Ikhtiar politik kebangsaan dari para pendiri bangsa menjadikan Pancasila sebagai dasar negara sesungguhnya bukan dimaksudkan menjauhkan Indonesia dari ajaran Islam. Ikhtiar kebangsaan para pendiri bangsa menjadikan pancasila sebagai dasar negara didasarkan pada kenyataan multikulturalisme bangsa Indonesia.
Indonesia sebagai negara memiliki tingkat keanekaragaman tinggi. Bahkan Indonesia merupakan negara yang masyarakatnya paling plural di dunia. Pluralitas ini mencakup berbagai aspek, mulai aspek agama, suku, ras dan golongan. Jika pluralitas ini mampu dikelola secara baik maka akan menjadi kekayaan yang sangat berharga. Tetapi jika tidak dikelola secara baik, ia dapat berubah menjadi malapetaka yang mengerikan.
Salah satunya adalah melalui pembangunan kesadaran bersama tentang pentingnya mencari titik temu dari keanekaragaman yang ada, bukan mempertentangkan titik beda. Kesadaran semacam ini penting untuk menumbuhsuburkan harmoni sosial. Tanpa ada kesadaran, perbedaan hanya akan dilihat pada titik perbedaannya. Orientasi pada titik beda berbahaya bagi harmoni sosial.

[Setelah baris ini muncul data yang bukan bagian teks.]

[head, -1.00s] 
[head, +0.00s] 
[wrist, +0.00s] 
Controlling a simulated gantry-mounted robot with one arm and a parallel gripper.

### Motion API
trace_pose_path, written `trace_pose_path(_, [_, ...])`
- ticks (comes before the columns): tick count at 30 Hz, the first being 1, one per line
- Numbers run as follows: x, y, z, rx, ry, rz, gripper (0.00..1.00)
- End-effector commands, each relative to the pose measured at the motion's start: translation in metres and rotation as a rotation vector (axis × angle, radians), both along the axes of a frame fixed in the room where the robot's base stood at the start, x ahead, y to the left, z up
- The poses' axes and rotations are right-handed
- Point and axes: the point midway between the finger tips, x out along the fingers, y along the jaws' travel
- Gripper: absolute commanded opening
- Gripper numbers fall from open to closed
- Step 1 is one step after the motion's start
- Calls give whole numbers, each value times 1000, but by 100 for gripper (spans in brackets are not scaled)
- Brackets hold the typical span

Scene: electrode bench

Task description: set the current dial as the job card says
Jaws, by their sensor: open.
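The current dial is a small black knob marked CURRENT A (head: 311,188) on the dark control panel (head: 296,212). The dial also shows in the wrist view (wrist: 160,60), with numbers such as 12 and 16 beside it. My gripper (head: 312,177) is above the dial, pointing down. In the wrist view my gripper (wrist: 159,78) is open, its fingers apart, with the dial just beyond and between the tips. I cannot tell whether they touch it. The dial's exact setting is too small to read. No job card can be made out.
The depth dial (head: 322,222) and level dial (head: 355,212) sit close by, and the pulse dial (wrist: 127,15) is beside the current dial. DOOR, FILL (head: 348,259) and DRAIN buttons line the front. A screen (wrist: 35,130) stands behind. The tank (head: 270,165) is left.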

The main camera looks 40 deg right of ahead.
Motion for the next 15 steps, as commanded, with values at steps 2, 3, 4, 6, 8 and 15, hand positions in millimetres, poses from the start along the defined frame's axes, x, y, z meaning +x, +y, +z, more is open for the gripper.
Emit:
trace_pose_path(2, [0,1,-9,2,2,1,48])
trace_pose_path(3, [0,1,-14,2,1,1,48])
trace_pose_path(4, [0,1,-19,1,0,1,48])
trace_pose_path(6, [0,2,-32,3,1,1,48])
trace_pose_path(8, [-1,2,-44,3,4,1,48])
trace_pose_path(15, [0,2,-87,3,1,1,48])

Menguatnya Politik Identitas
Setelah lebih dari 20 tahun pasca tumbangnya pemerintahan Soeharto, hari-hari ini kita dihadapkan pada dominasi politik identitas (identity politics). Berbagai kekuatan politik dan kelompok-kelompok strategis dalam masyarakat berlomba-lomba memainkan sentimen agama, ras, etnis, untuk menggolkan agenda-agenda politiknya, di antaranya adalah keinginan untuk menegakkan syariat Islam dalam kehidupan kenegaraan (Baca : NKRI Bersyariah). Isu ini secara masif menjadi bahan diskusi di grup grup Whattaps (WA) berbagai kalangan bahkan acap diselingi berbagai narasi hoax yang sungguh mengerikan.

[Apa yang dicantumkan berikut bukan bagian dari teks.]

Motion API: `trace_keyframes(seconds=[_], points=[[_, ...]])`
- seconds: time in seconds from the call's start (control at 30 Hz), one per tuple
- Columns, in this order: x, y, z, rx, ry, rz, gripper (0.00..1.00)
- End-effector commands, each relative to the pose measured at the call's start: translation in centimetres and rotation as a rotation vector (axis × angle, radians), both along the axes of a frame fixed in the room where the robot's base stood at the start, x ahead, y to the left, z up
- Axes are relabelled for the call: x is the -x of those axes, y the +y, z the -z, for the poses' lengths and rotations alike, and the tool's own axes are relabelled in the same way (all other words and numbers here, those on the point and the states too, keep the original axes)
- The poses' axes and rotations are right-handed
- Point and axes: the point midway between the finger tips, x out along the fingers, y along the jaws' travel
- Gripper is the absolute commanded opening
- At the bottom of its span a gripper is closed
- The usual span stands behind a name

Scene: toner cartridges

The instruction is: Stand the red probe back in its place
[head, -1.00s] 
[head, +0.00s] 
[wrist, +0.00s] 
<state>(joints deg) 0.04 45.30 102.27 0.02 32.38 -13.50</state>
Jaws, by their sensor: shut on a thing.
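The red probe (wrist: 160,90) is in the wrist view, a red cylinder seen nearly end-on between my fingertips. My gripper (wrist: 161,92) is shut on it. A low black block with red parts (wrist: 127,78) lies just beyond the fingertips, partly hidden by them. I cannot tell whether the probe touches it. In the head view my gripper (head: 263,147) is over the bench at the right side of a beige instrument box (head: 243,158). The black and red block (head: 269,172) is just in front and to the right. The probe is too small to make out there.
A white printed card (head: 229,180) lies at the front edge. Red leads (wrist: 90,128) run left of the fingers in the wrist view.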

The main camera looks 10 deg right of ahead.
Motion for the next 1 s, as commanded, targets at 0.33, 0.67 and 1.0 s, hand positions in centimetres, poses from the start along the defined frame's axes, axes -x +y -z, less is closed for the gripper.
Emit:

Perhelatan pemilu presiden 2014 lalu kemudian dilanjutkan pada Pilkada DKI Jakarta 2017 merupakan tontonan paling vulgar tentang bagaimana politik identitas dioperasikan. Dan kini, hal yang sama juga kembali terulang dalam Pilpres 2019 ini. Mengapa politik identitas ini begitu dominan dalam perbincangan publik kita? Salah satu penyebabnya adalah bahwa secara ideologis tidak adanya kontestasi ideologi yang sehat dan terbuka di antara berbagai kekuatan politik yang ada. Bahkan partai politik sendiri tidak ada yang secara jelas menggambarkan bagaimana konsepsi ideologis yang ingin diperjuangkan.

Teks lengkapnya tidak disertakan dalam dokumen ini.